There were a number of discussions and some disagreement over the course of the morning about how much mobile can change behaviors and how much devices
are simply simplifying existing habits. Some argued that we have already seen substantial examples of mobile devices actually introducing new behaviors to our lives. Adam Guy of Millward Brown used
SMS as an example. It is the kind of communications technology no one could have dreamed would engage us. Was there a precedent for communicating with one another with a 140-character limit?

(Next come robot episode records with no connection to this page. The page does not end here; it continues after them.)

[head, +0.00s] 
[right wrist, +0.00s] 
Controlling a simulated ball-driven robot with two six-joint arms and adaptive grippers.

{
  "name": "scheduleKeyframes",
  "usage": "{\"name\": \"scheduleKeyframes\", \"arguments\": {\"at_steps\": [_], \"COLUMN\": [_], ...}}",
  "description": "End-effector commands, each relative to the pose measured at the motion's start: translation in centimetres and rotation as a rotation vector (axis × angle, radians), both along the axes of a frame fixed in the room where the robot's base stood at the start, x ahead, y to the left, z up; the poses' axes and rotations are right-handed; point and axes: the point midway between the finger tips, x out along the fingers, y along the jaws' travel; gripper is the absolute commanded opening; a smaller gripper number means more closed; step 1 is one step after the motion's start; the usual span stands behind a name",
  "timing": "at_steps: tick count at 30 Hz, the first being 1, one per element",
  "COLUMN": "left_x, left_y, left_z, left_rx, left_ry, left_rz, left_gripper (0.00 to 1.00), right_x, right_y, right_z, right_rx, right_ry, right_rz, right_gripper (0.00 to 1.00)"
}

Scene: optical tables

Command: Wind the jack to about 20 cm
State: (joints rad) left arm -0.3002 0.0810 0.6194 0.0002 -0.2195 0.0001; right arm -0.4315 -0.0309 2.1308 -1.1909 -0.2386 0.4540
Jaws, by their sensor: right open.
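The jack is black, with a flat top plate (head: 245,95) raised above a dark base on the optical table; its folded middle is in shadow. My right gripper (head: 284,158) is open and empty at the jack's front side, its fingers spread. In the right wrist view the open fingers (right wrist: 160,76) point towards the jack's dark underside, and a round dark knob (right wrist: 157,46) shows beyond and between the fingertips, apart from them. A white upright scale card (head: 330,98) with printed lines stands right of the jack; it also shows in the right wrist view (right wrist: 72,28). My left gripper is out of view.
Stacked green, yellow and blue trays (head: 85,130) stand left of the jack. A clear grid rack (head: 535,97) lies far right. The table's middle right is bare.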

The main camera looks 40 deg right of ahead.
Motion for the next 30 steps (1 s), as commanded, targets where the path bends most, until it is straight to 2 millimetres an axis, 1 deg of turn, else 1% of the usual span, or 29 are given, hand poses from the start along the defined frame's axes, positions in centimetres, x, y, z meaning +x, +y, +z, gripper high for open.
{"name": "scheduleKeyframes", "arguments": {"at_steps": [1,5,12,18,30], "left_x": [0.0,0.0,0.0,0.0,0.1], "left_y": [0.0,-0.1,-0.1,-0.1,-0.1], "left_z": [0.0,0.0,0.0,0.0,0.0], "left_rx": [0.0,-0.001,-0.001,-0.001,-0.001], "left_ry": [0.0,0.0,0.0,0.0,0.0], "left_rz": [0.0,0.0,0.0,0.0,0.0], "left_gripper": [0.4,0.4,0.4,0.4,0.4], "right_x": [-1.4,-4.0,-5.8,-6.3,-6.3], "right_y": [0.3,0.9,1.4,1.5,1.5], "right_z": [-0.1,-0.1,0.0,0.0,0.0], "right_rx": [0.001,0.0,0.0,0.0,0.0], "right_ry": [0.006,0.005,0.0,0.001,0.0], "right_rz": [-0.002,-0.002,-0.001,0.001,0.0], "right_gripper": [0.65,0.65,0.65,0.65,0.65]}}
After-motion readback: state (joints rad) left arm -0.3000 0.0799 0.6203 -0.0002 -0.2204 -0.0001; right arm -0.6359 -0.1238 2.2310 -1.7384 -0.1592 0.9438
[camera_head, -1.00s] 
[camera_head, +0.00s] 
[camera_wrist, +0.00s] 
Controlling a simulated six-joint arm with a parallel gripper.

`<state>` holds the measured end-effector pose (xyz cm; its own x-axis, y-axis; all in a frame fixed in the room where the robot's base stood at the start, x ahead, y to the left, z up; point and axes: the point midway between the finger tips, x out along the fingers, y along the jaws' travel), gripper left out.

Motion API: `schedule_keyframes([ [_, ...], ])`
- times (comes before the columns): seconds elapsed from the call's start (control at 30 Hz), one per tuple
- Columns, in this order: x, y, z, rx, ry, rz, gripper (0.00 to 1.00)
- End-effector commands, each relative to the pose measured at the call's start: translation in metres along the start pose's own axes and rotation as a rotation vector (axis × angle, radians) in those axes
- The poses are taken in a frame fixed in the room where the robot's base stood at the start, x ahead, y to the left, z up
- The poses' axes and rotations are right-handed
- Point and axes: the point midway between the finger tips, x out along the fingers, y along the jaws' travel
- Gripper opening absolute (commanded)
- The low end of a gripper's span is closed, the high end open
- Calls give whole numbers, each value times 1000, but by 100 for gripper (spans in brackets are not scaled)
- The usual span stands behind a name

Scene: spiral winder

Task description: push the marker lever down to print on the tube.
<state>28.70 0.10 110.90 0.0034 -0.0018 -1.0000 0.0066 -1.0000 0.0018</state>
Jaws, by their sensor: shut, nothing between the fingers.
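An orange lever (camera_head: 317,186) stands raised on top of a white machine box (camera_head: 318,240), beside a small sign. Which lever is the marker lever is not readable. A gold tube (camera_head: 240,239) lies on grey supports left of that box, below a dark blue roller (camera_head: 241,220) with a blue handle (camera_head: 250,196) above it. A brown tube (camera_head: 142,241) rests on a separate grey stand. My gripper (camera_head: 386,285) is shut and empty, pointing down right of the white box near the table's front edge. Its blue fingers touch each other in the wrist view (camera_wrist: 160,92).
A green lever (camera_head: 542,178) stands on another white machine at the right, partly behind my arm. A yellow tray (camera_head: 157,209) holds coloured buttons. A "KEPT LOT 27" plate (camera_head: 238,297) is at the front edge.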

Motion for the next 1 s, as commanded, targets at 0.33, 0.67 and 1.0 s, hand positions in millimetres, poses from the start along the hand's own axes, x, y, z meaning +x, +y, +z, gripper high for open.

Gabriel Cheng of M&C Saatchi made the larger conceptual point that devices are helping to drive what we might call the expectation of immediacy. People are expecting and beginning to feel
entitled to having answers here and now to just about any question or need. One in-market example of this, I would add, is the same-day booking phenomenon for travel brands. Sure, people might land or
drive into a new city and hit the Yellow Pages to find nearby hotels, but most people would have considered that a dangerous crapshoot just a few years ago. We not only have a new supply of discounted
unsold inventory online, but a mobile technology that allows people access it easily and much more efficiently than was ever possible -- even when that inventory was mainly on the desktop.
As
a cultural and media historian I used to teach a mantra that came to us from cultural anthropology. Ritual and habit are deeply engrained parts of culture that take time to evolve and are never easily
changed. The first ten years of the Internet represents a graveyard of companies built on the premise that they could change behaviors – getting people to put their calendars online, to buy pet
food on Web sites, to collaborate on projects. Some of those behaviors did evolve over time, but many didn't. In contemporary times, arguably, the mobile check-in was trying in vain to change consumer
behavior.
The truth, however, lies somewhere in between those two ideas. People's behaviors do change as a result of new technology. But I still would argue that they change in ways almost
impossible to predict reliably or to influence in a pointed way. Media history has shown that new technologies and forms end up being embraced in ways their inventors and first movers did not
anticipate. Look at the earliest history of film, radio, even TV and the Internet. Let's just use the latest platform -- the Web -- as an example. Many people expected this platform to be a logical
extension of the print and TV media that preceded it. They treated it as a new newsstand. But it turns out that people came to it with tasks or were treating it more like a phone – as one-to-one
communication. Email was the first killer app for the Internet, followed by search and then social. New behaviors emerged on the new platform, but they were being driven more by consumer desire and
need, not technologies pressing new behaviors on people.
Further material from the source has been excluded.